It's Not Me, It's You—On Social Media and Anxiety

The public to private to public to deactivated pipeline.

I’ve been thinking alot about Mark Fisher and his writings on anxiety and depression among this ~generation~of people who have grown up under the reign of social media in a capitalist landscape. This is not to say that all of Big social media is Bad. I’ve witnessed and partaken in its role as a primary tool for communication among counterpublics that have organized voter-registration sessions, food drives, protests, book clubs, dance-offs, and free meditation and yoga classes. I understand its power in connecting isolated communities or individuals with like-minded people. But the compression of space, time, and distance into my hand-held device collapses the division of private and public in a way that generates an anxiety that permeates the way I navigate the present day.

Perhaps it boils down to accessibility, this capacity for people (and bots) to present themselves in my DMs or on my homescreen as a hovering notification demanding my attention. Until I reply, the notification lingers. It implants itself in the back of my brain as I try to make it through the day, prodding me once in a while to reply, reply, reply—with emojis, exclamation marks, acronyms, or even full sentences. What’s particularly striking about the interface of the DM is that it flattens the relationships I have with the people in them. My real-life best friend, online best friend, acquaintance, co-worker, lover, influencer, and traumatizer are all stacked on top of each other, with profile photos next to their names to signify the way they present themselves online, partly detached from their real-life persona. I may be on the receiving end of a “how are you?”, of death threats or rows of sparkling heart emojis but the form of the DM doesn’t distinguish between either. I think this is where my anxiety with social media ultimately stems from—this seamless presentation of information no matter what the content or context, not being able to anticipate what comes next regardless of how many trigger warnings are put up in advance.

There’s also something haunting about the ability to see whether someone has seen a message.
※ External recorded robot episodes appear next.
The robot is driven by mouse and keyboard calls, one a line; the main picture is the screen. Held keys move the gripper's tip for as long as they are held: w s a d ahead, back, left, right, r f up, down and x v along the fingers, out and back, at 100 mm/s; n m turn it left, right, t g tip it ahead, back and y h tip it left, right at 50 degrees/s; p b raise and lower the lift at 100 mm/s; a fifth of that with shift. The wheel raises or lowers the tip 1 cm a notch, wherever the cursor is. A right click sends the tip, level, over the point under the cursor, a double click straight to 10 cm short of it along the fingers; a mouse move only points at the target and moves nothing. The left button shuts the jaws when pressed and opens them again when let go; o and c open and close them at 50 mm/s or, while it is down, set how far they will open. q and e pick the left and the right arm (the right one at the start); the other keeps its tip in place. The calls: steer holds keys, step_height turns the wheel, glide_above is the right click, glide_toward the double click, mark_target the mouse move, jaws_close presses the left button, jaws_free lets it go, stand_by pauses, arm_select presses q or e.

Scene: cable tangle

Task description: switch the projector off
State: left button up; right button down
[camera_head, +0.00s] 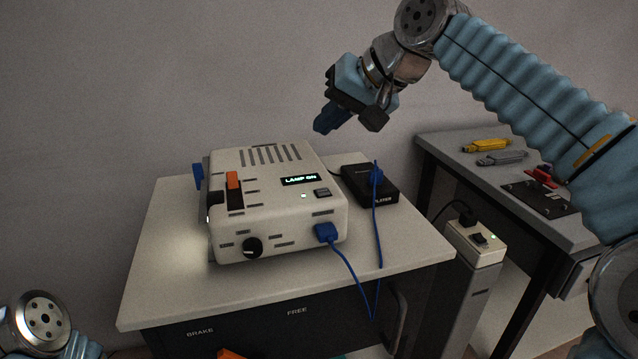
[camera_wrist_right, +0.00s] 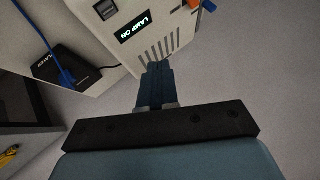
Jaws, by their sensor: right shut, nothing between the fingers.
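The projector (camera_head: 265,215) is a cream box on the white cart top; its display (camera_head: 300,181) reads LAMP ON. Beside the display are a dark button (camera_head: 322,193) and a small lit spot (camera_head: 304,196). An orange slider (camera_head: 233,181) sits at the upper left of its top, and a black knob (camera_head: 252,248) is on its front. Light spills from its left side. My right gripper (camera_head: 324,124) is shut and empty, above and behind the projector. In the right wrist view its fingers (camera_wrist_right: 157,80) point toward the vented edge, apparently apart from it. My left gripper is out of view.
A blue plug (camera_head: 327,233) and cable join the projector's front. A black player box (camera_head: 370,184) with another blue plug stands to its right. A pale power post (camera_head: 476,242) and a grey bench (camera_head: 490,180) with tools stand further right. The cart top's front (camera_head: 300,280) is clear.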

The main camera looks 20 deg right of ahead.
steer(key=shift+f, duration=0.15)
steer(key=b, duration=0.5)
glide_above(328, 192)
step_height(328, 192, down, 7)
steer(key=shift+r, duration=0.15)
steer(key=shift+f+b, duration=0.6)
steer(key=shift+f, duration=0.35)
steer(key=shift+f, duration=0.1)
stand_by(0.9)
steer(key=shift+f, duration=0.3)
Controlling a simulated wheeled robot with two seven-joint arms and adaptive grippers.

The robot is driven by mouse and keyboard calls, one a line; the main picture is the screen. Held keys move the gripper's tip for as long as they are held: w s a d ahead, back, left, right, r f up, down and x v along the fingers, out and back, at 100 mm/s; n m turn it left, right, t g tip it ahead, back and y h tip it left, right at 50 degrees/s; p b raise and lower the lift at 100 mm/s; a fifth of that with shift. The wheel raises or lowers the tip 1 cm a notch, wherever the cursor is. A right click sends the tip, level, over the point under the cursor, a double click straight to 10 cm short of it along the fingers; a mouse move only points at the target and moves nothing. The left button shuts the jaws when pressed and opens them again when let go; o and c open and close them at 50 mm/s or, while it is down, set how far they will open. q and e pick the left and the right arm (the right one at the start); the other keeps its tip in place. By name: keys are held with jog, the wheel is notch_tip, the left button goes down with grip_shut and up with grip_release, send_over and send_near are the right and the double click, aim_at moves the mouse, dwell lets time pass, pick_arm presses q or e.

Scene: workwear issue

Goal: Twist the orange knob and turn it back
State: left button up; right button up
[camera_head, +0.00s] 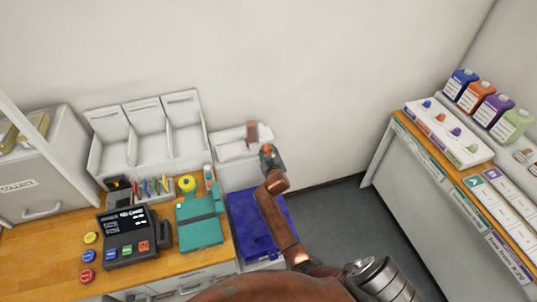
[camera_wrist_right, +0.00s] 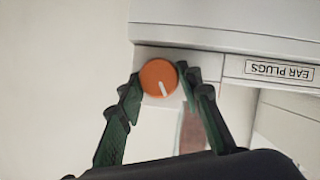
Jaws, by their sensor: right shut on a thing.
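The orange knob (camera_wrist_right: 158,77) is round with a white pointer line, which points down and slightly right in the right wrist view. It sits on the front of a white unit with an upside-down EAR PLUGS label (camera_wrist_right: 279,70). My right gripper (camera_wrist_right: 163,84) has one finger on each side of the knob and is shut on it. In the head view my right gripper (camera_head: 269,155) is at the right end of a white wall unit (camera_head: 228,148); the knob is hard to make out there. My left gripper is not in view.
A blue crate (camera_head: 239,219) stands below my right arm. A wooden counter (camera_head: 50,240) at left holds a black keypad terminal (camera_head: 130,238) and a teal folder (camera_head: 198,232). A shelf with coloured bottles (camera_head: 482,106) is at right. The floor between is clear.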

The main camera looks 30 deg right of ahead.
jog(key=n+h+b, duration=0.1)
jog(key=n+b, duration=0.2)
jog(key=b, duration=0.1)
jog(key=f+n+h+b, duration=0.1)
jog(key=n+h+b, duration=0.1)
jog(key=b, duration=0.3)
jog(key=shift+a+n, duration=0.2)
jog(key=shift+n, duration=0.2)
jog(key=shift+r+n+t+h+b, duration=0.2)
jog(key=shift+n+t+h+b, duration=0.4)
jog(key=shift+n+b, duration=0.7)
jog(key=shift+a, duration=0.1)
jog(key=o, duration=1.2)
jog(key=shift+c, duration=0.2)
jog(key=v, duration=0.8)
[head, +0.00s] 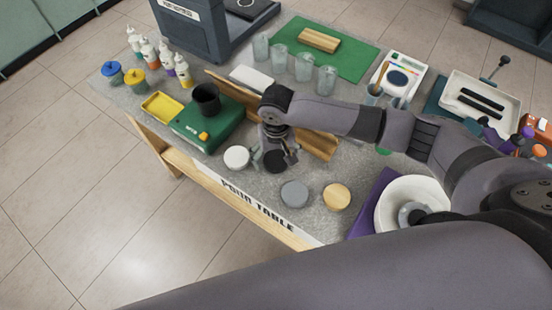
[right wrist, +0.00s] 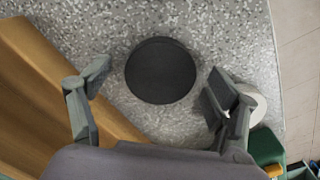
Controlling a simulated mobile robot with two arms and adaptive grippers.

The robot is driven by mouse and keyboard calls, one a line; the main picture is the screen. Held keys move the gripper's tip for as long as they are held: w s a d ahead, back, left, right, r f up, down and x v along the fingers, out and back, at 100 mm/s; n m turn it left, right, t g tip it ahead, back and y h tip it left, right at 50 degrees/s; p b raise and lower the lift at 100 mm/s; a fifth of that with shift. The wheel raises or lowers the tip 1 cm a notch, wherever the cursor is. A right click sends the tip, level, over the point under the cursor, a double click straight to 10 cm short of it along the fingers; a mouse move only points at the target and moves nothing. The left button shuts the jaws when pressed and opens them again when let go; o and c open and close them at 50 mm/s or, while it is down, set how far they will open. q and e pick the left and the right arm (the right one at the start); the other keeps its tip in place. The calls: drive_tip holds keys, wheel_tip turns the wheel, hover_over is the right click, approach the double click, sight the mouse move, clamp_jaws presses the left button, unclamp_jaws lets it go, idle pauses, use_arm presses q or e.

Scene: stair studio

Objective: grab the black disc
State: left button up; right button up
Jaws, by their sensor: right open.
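The black disc (head: 275,161) lies flat on the speckled grey table top, between a white disc and a grey disc. My right gripper (head: 272,158) is directly above it and hides part of it in the head view. In the right wrist view the black disc (right wrist: 160,70) shows whole, between and a little beyond the two open fingers (right wrist: 155,88). The fingers appear apart from it, and nothing is held. My left gripper is not in view.
A white disc (head: 236,157) is close on the left; a grey disc (head: 294,193) and a wooden disc (head: 337,196) lie to the right. A wooden board (head: 316,143) stands behind the gripper. A green scale with a black cup (head: 206,98) is further left. The table's front edge is near.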

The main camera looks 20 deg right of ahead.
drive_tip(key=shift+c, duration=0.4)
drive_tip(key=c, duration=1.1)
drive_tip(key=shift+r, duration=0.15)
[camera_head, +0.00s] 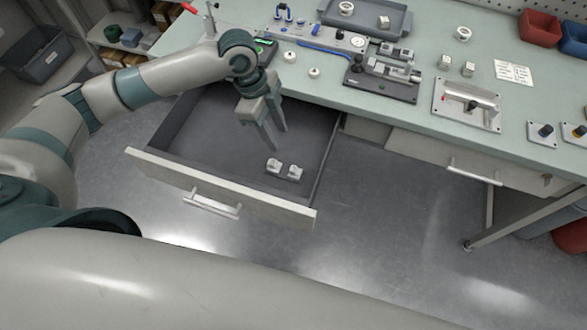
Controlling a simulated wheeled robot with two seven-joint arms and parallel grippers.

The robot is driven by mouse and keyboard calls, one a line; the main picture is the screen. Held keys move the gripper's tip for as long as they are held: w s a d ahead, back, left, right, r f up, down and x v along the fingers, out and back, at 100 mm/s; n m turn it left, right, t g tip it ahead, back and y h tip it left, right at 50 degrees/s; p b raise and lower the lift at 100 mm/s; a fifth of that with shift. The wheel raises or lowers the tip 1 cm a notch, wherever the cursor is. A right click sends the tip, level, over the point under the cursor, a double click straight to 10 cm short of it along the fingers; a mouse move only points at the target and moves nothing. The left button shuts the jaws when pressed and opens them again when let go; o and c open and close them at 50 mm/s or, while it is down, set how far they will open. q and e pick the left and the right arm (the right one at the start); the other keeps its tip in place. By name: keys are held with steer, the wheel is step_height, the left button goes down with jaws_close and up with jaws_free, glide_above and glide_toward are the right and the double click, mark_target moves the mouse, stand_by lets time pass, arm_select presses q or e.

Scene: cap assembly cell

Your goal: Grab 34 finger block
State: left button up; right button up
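Two small pale metal blocks, a left one (273,165) and a right one (295,173), lie side by side in the open drawer (215,140). Any number on them is too small to read, so I cannot tell which is the 34 finger block. My left gripper (277,140) points down over the drawer, just above and behind the two blocks in the picture. Its two fingers are apart with nothing visible between them. It appears clear of both blocks. My right gripper is not in view.
The drawer front (220,190) stands out below the green worktop (420,115). On the worktop are a black fixture (380,85), a grey tray (370,12), small cubes (445,62) and a plate with a handle (467,105). A second drawer (480,165) is shut.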

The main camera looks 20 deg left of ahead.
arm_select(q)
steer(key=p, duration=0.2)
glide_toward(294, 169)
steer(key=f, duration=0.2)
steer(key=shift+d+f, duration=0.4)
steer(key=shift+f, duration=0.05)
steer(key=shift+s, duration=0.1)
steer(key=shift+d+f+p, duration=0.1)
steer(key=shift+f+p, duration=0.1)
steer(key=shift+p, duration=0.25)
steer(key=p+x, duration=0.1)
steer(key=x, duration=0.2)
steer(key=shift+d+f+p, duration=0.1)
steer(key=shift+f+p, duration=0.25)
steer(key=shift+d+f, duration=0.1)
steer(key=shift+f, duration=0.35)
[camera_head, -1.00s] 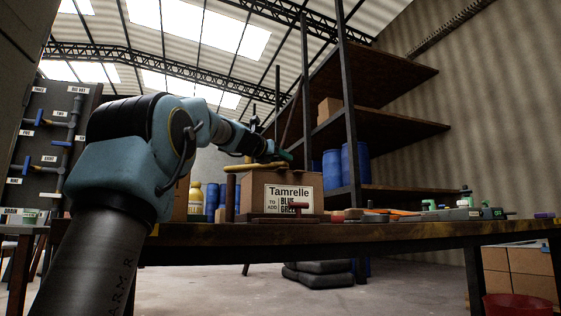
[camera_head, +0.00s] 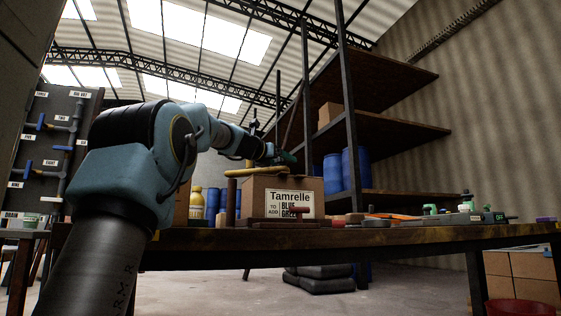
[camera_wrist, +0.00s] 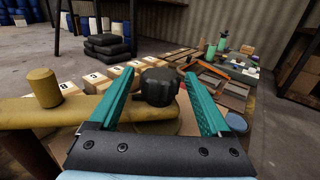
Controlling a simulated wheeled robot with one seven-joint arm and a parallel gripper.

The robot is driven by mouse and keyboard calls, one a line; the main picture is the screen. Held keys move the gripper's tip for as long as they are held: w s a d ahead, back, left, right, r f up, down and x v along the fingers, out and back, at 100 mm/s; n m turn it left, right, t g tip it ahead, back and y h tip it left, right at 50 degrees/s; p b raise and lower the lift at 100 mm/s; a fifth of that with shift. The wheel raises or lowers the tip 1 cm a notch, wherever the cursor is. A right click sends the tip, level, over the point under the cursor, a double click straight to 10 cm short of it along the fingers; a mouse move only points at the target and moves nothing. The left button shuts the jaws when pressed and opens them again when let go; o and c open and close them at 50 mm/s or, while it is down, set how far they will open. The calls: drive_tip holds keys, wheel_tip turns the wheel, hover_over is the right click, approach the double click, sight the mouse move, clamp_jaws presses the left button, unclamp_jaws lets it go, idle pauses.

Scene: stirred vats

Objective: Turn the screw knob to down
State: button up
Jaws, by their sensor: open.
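The screw knob (camera_wrist: 157,85) is a black, lobed knob at the end of a yellow arm (camera_wrist: 62,112) in the wrist view. My gripper (camera_wrist: 165,78) has two teal fingers, one on each side of the knob, spread apart with gaps visible beside it. I cannot tell how deep the fingers reach around it. In the head view my gripper (camera_head: 287,158) is above the table over the yellow arm (camera_head: 255,171), and the knob is not clearly visible there.
A cardboard box labelled Tamrelle (camera_head: 282,197) stands on the wooden table (camera_head: 350,236) below the gripper. Several numbered blocks (camera_wrist: 93,78) line the table in the wrist view. Tools and a tray (camera_wrist: 205,90) lie to the right. A yellow post (camera_wrist: 46,88) rises at left.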

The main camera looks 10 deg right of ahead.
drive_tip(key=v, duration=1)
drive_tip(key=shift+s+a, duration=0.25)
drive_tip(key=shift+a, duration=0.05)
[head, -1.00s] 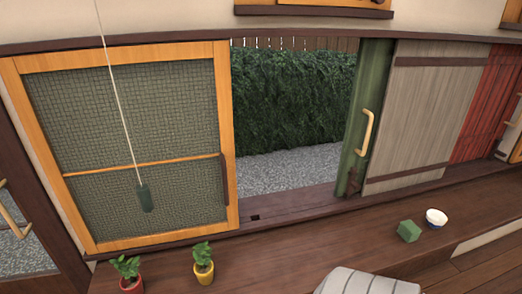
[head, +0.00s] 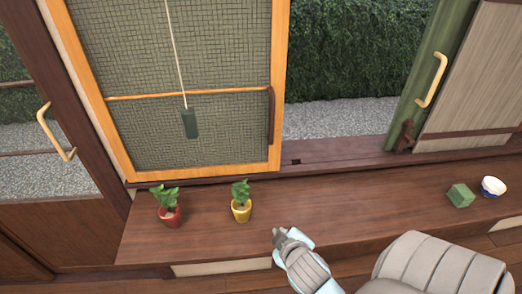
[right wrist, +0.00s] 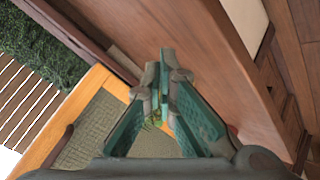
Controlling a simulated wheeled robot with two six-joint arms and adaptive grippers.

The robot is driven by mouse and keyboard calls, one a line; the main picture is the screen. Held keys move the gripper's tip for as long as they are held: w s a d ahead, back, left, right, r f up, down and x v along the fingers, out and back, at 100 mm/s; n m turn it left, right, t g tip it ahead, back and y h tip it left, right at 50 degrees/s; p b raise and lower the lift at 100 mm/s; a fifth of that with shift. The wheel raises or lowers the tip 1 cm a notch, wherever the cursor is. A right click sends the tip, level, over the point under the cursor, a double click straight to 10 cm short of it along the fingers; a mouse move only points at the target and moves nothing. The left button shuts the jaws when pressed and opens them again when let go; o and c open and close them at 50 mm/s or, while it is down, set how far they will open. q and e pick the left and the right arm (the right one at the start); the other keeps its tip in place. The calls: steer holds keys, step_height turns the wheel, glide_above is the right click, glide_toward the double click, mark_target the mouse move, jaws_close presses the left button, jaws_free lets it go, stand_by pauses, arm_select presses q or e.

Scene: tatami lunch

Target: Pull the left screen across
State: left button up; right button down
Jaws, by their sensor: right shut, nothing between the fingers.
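The left screen (head: 190,100) is a woven mesh panel in an orange wooden frame, standing at the left of the opening. A dark upright handle (head: 271,115) is on its right stile. In the right wrist view the screen's mesh (right wrist: 95,130) shows at lower left. My right gripper (head: 279,233) is over the wooden ledge's front edge, below and apart from the handle. In the right wrist view its fingertips (right wrist: 165,60) are together with nothing between them. My left gripper is not in view.
A red-potted plant (head: 168,208) and a yellow-potted plant (head: 241,205) stand on the ledge (head: 350,195) before the screen. A green block (head: 460,196) and a white bowl (head: 493,187) are at right. A dark green weight (head: 190,124) hangs on a cord before the screen.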

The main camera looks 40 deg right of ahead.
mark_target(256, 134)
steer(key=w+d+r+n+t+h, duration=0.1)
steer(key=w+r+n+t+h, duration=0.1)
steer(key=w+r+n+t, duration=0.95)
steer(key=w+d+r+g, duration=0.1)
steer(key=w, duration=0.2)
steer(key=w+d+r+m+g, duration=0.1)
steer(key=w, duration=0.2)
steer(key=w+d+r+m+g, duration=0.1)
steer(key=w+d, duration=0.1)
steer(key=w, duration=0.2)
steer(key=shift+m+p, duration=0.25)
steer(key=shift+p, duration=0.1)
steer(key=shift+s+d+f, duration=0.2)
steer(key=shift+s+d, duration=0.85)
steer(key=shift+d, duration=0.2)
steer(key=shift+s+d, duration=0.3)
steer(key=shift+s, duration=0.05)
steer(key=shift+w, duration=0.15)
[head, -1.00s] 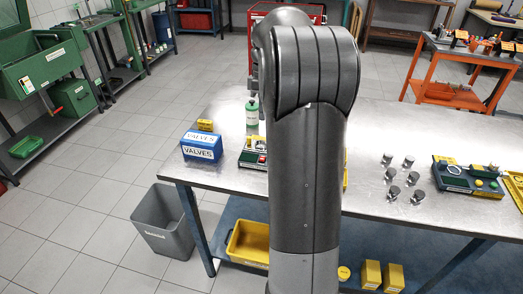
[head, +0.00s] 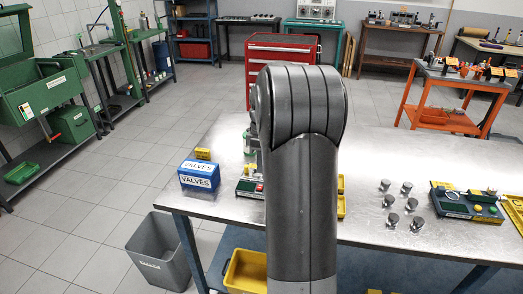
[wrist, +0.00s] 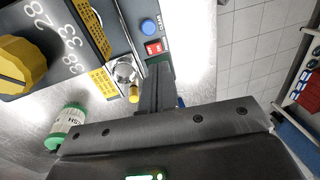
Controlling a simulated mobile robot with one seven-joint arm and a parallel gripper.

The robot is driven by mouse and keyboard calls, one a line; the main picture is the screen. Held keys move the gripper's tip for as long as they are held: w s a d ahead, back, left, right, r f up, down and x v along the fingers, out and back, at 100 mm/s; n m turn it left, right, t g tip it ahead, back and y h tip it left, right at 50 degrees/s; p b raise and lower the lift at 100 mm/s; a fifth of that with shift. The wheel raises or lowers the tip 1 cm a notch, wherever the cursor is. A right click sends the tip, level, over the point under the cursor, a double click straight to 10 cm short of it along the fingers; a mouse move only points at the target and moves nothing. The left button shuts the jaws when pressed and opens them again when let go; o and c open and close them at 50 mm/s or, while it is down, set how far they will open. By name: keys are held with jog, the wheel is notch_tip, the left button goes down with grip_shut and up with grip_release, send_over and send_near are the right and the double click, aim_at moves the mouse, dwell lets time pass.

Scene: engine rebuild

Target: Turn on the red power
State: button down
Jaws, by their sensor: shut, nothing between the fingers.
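The red power switch (wrist: 153,48) is a small red rocker with white marks, on a dark panel beside a round blue button (wrist: 148,26) in the wrist view. My gripper (wrist: 157,66) is shut and empty, its fingertips right by the switch; I cannot tell whether they touch it. In the head view the red switch (head: 259,188) shows as a small red patch on the device on the metal bench (head: 225,205). My arm hides much of that device and the gripper there.
The wrist view shows a large yellow dial (wrist: 18,65), a small yellow knob (wrist: 134,95) and a green-and-white bottle (wrist: 65,130) near the fingers. On the bench are a blue VALVES box (head: 199,176) and several metal pistons (head: 391,202). A grey bin (head: 158,255) stands below.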

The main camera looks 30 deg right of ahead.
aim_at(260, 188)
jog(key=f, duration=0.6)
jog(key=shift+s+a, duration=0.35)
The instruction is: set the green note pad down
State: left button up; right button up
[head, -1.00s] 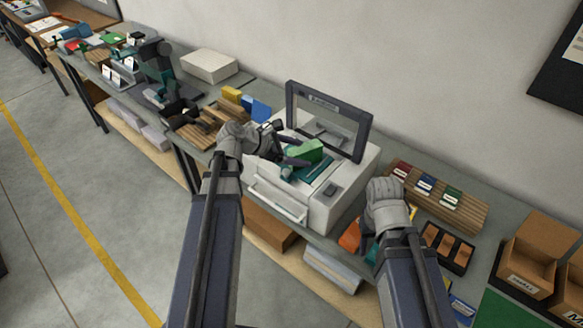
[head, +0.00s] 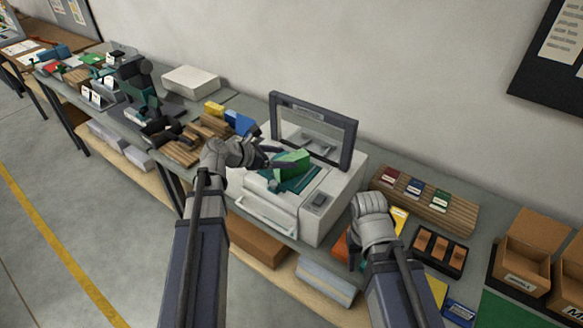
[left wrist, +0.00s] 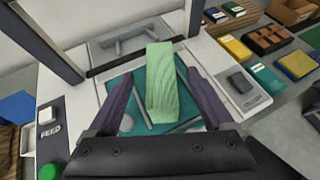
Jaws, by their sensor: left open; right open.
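The green note pad (head: 293,162) sits on the teal bed (head: 312,180) of a white machine (head: 330,207). In the left wrist view the pad (left wrist: 162,85) lies between the two dark fingers of my left gripper (left wrist: 162,100), with gaps on both sides. My left gripper (head: 280,157) is open over the bed; in the head view its fingers partly overlap the pad. Whether the pad's whole underside touches the bed is hard to tell. My right gripper (head: 354,252) is open and low in front of the machine's right side, its fingers mostly hidden.
The machine's dark-framed lid (head: 315,128) stands raised behind the bed. A wooden rack (head: 425,203) with small coloured pads, a black tray (head: 438,250) and cardboard boxes (head: 530,250) stand to the right. Wooden blocks (head: 183,152) lie to the left.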

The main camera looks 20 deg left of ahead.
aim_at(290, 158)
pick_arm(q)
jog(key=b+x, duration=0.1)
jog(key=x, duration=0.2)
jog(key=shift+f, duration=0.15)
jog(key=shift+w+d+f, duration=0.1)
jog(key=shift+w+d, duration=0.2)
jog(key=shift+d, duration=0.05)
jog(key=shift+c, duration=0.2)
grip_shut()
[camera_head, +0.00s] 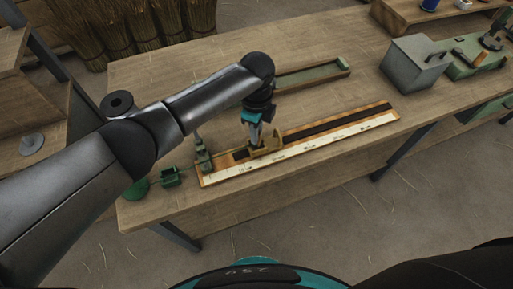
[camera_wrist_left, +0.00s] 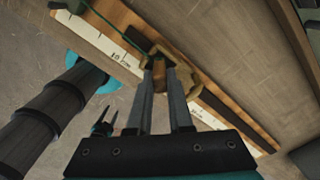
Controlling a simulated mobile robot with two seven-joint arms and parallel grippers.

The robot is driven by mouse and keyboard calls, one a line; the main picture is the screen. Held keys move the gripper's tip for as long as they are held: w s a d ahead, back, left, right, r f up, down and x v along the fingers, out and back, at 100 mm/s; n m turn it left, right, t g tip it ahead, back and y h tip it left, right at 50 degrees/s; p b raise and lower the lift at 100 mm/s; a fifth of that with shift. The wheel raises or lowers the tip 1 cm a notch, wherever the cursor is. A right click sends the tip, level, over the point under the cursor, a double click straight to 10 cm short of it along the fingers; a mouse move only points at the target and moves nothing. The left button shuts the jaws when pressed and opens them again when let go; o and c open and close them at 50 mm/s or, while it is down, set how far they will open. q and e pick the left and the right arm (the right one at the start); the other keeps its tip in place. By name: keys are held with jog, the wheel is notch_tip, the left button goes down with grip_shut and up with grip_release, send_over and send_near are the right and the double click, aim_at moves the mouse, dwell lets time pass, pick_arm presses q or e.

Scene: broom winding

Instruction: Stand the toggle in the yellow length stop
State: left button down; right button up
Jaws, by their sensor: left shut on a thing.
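The toggle (camera_wrist_left: 159,74) is a small brown wooden piece between the fingertips of my left gripper (camera_wrist_left: 163,75), which is shut on it. The yellow length stop (camera_wrist_left: 183,60) is an ochre bracket on the ruled board, right at my fingertips; it also shows in the head view (camera_head: 271,144). My left gripper (camera_head: 257,143) points down over the stop there. Fingers and stop hide the toggle's lower end, so I cannot tell if it touches or sits inside. In the left wrist view, my right gripper (camera_wrist_left: 106,121) shows small and open, away from the board.
The ruled board (camera_head: 340,131) lies along the table's front. A green clamp (camera_head: 203,157), small green block (camera_head: 170,177) and green spool (camera_head: 137,189) stand left. A green cord (camera_wrist_left: 110,24) runs towards the stop.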

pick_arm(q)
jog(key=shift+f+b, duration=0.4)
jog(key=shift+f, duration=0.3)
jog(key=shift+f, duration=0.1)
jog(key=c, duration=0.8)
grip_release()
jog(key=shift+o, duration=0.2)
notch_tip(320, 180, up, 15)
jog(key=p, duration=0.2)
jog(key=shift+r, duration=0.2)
If opened and not replied to, the DM presents itself as an online ghosting which manifests as social negligence and the severing of ties. Were it an email, however, it could be feigned as an over-crowded inbox, a “sorry for my late reply, this week has been crazy!”. Left unopened, the DM triggers a domino effect of social behaviours—do I now need to stop watching this person’s stories, stop posting photos of my cat looking out the window, stop liking photos of my friend’s cat looking out the window, stop using social media at all, or, fuck it, just stop using my phone? The anxiety associated with mundane social interactions is paramount to the social interaction itself, eclipsing my decision whether to double-tap the next photo or written commentary that shows up on My Timeline.

It must be said that I am one of many that suddenly realizes they’re walking in the wrong direction when they see someone they know coming towards them. I turn corners to avoid the immediacy of seeing someone whose name I struggle to remember which often leads to the “hey, you!” that everyone knows is code for “oops, I can’t remember your name.” This ability to become invisible is practically impossible on social media. There is no sudden phone call which I must take immediately (sorry!), no imaginary lunch I’m late for, and no corner to turn. Everything and everyone requires my instantaneous attention despite the fact that social media has evolved so that the way we interact with it is to barely pay attention to it at all. Muscle memory and bad habits marry as my thumb yo-yos over a glass screen, and I forget the really cool stick-and-poke tattoo I just liked as soon as the next image or 140-character hot-take comes up.

I don’t have a solution to the anxiety that social media produces, and I wish I could settle on a healthier balance between interacting with the people I care for and negotiating the constant surplus of content social media innundates me with. Until then, I’ll mass unfollow and follow accounts that better reflect my present interests in the hopes of tailoring my experience, hover between privacy settings, and ultimately deactivate my online presence in order to rebuild my real-life one.